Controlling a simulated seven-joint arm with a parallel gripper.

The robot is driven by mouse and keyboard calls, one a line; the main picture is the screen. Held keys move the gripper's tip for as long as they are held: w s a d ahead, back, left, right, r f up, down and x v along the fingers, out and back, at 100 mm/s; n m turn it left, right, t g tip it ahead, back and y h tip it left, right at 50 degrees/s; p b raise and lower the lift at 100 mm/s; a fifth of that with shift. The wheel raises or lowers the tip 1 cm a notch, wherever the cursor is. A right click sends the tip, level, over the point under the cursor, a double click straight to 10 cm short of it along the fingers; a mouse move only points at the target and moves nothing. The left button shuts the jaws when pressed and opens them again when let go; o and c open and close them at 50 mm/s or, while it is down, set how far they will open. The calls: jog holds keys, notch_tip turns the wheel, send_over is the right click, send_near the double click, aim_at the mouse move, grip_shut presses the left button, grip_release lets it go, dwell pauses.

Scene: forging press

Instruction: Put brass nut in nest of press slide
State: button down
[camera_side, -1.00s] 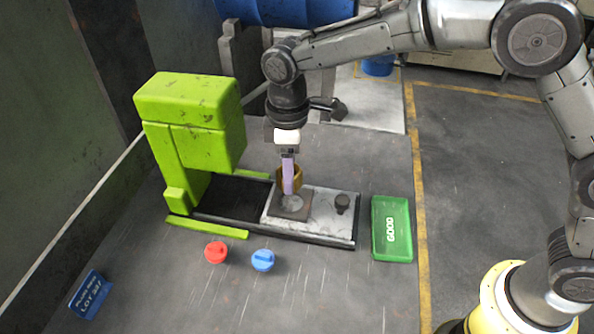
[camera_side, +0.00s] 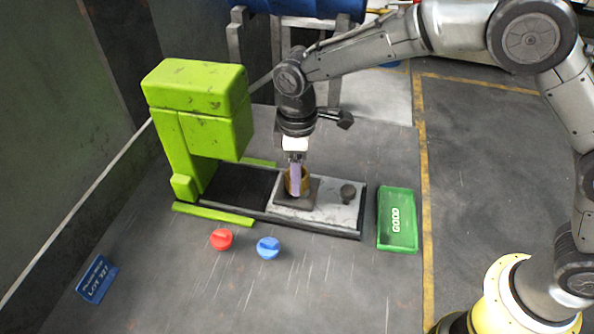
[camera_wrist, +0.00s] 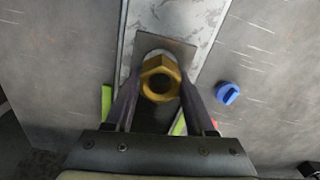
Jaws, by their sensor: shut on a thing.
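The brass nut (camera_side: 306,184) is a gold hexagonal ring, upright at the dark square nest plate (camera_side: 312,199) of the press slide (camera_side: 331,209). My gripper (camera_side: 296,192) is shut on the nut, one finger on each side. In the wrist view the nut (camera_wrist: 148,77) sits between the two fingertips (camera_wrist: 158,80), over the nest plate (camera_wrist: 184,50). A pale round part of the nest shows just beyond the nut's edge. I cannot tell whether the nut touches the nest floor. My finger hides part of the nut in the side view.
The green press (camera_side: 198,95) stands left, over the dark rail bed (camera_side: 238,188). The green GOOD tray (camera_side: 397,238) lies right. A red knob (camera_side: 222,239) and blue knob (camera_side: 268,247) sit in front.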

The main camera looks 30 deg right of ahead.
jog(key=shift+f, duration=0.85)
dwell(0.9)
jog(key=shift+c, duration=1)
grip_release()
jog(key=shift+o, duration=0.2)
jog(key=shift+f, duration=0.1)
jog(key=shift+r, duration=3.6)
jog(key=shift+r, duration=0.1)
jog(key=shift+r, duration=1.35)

• WRITTEN PROBLEM:
Everything above from the line with "Scene: forging press" through the line with "[camera_wrist, +0.00s]" should be retyped exactly, and nothing else; omit pictures.

• WORKED SOLUTION:
Scene: forging press

Instruction: Put brass nut in nest of press slide
State: button down
[camera_side, -1.00s] 
[camera_side, +0.00s] 
[camera_wrist, +0.00s] 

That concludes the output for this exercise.